» **PROBLEM TO WORK ON**
Look through the listing for the word "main". Copy each line that has it.

----- RECORDS FOR THIS TASK -----

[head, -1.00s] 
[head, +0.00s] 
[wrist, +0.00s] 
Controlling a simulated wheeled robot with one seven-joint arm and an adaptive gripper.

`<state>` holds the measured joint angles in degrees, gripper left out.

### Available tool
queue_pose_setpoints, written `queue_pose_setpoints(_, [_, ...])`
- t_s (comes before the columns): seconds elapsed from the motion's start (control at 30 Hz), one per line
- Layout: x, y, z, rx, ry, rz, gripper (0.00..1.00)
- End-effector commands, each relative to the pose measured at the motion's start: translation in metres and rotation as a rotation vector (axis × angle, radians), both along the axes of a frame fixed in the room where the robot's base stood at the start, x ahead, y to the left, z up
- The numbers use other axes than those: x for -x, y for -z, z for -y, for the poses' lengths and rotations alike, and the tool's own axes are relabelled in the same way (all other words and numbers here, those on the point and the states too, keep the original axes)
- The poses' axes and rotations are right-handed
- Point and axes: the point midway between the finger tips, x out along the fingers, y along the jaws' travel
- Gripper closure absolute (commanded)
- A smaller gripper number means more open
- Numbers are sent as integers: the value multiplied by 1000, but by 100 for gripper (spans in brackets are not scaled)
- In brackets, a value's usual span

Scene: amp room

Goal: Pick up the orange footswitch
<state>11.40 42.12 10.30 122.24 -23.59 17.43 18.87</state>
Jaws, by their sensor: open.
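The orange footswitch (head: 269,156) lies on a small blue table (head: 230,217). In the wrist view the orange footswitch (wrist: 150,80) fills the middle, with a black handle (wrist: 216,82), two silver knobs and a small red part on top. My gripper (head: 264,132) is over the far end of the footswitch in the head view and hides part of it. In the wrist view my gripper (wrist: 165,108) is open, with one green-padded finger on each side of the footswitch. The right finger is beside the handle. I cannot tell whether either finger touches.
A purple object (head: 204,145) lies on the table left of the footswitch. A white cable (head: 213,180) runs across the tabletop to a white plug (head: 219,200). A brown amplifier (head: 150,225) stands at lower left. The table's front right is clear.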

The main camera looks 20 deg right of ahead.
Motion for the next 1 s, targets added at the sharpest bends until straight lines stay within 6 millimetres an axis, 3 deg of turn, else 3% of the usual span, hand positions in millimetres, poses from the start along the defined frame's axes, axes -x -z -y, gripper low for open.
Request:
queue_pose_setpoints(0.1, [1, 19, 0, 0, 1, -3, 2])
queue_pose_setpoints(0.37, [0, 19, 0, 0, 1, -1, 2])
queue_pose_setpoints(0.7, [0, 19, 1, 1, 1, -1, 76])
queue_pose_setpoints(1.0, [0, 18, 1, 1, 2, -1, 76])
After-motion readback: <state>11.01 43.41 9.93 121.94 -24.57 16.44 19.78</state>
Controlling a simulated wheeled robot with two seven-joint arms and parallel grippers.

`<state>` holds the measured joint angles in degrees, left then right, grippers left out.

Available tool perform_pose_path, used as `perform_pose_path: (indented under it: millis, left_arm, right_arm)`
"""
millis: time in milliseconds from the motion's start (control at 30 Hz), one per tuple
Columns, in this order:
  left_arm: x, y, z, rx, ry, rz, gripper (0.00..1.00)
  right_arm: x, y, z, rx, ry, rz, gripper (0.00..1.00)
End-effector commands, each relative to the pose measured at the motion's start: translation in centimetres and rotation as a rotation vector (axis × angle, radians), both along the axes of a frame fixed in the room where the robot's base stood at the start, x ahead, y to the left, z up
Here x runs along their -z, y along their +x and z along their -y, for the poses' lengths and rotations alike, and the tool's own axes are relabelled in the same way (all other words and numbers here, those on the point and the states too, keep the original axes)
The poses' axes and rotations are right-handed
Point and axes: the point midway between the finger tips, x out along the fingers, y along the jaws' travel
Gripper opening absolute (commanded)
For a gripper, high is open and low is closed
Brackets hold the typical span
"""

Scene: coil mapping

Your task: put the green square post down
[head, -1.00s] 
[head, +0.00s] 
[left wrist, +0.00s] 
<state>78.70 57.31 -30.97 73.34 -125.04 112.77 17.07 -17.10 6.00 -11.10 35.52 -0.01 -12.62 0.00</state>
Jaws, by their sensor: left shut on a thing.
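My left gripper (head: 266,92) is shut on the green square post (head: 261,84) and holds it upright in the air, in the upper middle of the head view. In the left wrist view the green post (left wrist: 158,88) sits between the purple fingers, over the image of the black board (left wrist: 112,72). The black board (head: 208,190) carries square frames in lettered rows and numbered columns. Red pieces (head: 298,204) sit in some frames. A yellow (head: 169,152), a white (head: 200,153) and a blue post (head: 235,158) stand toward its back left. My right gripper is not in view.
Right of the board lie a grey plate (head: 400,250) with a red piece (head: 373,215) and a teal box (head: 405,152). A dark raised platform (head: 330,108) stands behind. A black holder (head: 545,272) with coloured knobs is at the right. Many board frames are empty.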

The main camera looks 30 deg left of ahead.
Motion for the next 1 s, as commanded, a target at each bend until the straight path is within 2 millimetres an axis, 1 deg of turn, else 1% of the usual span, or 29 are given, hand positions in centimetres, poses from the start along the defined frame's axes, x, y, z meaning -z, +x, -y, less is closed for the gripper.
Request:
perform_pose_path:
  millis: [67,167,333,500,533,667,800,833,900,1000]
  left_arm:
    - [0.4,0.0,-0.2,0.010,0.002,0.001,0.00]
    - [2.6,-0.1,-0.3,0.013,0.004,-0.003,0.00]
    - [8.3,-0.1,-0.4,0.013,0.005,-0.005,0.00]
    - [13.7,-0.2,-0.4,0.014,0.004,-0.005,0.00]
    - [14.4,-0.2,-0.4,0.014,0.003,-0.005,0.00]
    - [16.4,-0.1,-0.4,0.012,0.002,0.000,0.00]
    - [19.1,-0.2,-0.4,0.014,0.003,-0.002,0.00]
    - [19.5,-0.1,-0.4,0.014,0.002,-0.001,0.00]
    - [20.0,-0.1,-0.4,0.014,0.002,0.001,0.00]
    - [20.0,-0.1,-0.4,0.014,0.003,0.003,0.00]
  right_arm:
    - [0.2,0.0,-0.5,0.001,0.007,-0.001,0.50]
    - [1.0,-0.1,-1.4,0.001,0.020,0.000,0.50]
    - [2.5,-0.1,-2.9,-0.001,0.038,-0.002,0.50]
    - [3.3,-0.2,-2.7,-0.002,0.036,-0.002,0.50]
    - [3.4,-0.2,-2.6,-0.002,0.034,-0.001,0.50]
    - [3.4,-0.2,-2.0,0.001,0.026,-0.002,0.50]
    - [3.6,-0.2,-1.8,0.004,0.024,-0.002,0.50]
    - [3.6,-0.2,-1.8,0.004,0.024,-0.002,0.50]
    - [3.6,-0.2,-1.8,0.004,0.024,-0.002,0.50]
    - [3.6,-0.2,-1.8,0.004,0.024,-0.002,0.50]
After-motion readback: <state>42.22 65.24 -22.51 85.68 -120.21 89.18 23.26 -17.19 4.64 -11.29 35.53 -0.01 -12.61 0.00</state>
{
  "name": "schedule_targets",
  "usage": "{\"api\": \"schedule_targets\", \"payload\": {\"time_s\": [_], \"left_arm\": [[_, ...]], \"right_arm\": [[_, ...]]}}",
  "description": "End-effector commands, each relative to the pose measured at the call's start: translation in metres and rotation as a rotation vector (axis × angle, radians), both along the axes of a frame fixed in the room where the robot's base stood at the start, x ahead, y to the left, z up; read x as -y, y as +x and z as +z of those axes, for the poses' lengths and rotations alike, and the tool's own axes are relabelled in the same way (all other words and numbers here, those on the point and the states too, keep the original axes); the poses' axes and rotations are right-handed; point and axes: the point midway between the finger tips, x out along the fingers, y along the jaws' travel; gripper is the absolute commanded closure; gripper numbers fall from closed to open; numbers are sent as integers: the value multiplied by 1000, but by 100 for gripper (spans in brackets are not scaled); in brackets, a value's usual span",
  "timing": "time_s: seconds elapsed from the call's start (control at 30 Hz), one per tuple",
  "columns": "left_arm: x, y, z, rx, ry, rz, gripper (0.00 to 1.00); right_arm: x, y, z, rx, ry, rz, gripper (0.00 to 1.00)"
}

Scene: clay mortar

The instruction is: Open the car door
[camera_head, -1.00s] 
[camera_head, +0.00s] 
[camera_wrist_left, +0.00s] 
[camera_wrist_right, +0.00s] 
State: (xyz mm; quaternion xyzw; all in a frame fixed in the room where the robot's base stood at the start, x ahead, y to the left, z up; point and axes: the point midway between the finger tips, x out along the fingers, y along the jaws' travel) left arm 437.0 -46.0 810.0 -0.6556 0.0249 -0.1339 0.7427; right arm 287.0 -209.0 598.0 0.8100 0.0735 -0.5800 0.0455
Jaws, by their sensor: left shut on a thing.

-----

» **WRITTEN RESPONSE**
The main camera looks 20 deg right of ahead.
The main camera looks 30 deg left of ahead.

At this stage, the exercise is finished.